Still, if we ever lost the Herald-Sun, we'd lose not only a local institution, but one which remembers which locality it is speaking to. As good as the N&O can be at times -- and it matches up with the best mid-market papers I've seen anywhere -- it always will be a Wake-centric publication. Case in point, from the N&O's "Taking Stock" blog: some comments to a post by Sue Stock on a new Sheetz gas station going in at RDU:
Comment from: Sue Stock [Member]
04/21/07 at 18:17
Bella,Sheetz is under construction as you head into the airport. So if you come from I-40, Sheetz will be on your right as you drive onto the airport's property. But it's before you split off to go to the terminals or parking.
Sue
Comment from: JD [Visitor] 04/21/07 at 18:26
That's if you're coming from Raleigh, it's on Aviation Parkway, as you exit I-40 at exit 285. For us Durhamites, who take Airport Blvd (exit 284) to RDU, we'll need to exit off of Airport Blvd to the right to get there. (Sheetz will be on the left.)
No disrespect intended to Stock, who does a pretty decent job of covering local retail happenings from Clayton to Chapel Hill and back, including some news out of the Bull City that the Herald-Sun's "Business Buzz" sometimes misses. It's more endemic than just one reporter; a couple of times over the past months, for instance, at least one City Councilman has rather publicly complained to the N&O's editors, correcting oversights as silly as bylining the CROP Walk, a Durham institution, in Raleigh... or graphics of RTP that somehow seem to show it's all in Wake County.

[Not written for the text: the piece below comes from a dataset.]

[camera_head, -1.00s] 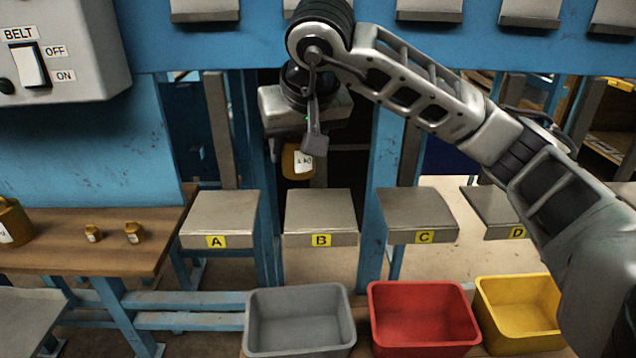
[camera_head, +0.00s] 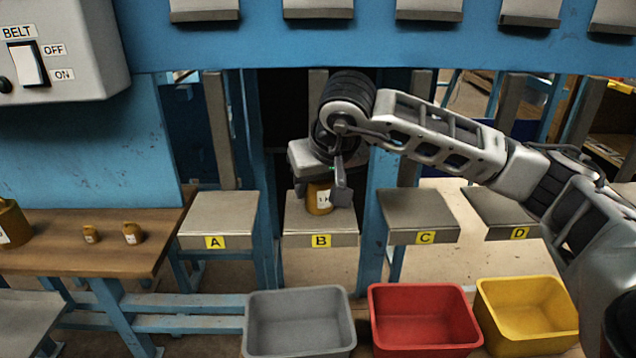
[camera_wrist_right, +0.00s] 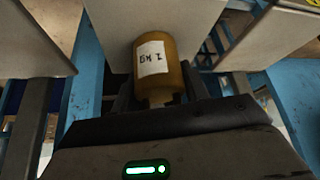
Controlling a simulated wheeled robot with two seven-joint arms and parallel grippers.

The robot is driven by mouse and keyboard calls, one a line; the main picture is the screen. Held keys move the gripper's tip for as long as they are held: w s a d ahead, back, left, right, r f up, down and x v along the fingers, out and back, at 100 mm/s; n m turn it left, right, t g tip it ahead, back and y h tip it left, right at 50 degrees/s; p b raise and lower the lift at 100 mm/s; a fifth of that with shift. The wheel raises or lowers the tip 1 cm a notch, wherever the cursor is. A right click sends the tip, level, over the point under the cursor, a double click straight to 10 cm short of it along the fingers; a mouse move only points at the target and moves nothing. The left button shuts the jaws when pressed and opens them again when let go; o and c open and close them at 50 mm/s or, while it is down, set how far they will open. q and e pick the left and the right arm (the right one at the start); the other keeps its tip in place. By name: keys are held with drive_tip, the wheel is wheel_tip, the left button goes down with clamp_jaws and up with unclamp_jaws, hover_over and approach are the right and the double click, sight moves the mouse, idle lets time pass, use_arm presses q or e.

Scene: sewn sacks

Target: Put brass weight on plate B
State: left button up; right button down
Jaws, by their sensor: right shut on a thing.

Together, this all points to a broader challenge: the city the N&O serves is the City of Oaks. Without a local paper of our own, I suspect The Durham News would soldier on as it does. Weekly, that is, just like the Eastern Wake News and The Cary News and I'm sure, eventually, the Wendell News or Granville Gazette or whatever is planned to come next.
There are certainly real challenges ahead for the Herald-Sun. The Indy's analysis from last year, for instance, seems still all too true a year later. A fair amount of boosterism and community news over the sort of deeper-digging local reporting you saw in the 90s. And more syndicated content than a scratchy, over-the-air UHF station. And a metro desk no bigger than the N&O's -- at least from all outward appearances.
The Herald-Sun and its new ownership was a shotgun marriage -- literally overnight, from the paper's perspective, the Rollins family left and the Rollins family came in. And that means, it's time to say the words that inevitably come into so many marriages after a couple of years:
"I love you, now change." Because we've left Paducah, honey, and we need this marriage to work out. For both of our sakes.
I get the weekend edition of the N&O. I would much rather get the Herald, but when I asked if they could match the price they wouldn't come even close. So now I just read the Herald online.
The overt N&O Wake bias is frustrating (that RTP map in Sunday's paper was a particularly egregious boner). I feel vindicated knowing that the Indy's got our backs.
--ASE.
Posted by: Andrew | April 23, 2007 at 12:46 PM
OT somewhat...
Speaking of Sheetz, I wish they had one close to Duke. They've got a huge fast/junk food/beverage selection, as I learned from earlier visits to the Mebane location. But one perk that the new Miami/Alexander location has that should excite even those who don't like 2/.99 hot dogs and 2.99 loaded subs and being able to mix Diet Coke with Code Red Mountain Drew is their FREE tire gauge and pressure machine. Even if I've ever found a place that offers free air, I've got to rely on my own questionable instrument and an unfriendly air pump. The Sheetz magic machine reads your tire pressure and then you set it to whatever you want, and it beeps when your desired tire pressure is reached.
Posted by: Dave S. | April 24, 2007 at 11:16 AM
The Herald could double their local coverage (by local I mean their role as major daily of the western Triangle) by simply giving everyone the news of Orange County and not limiting it's dissemination to just Orange County.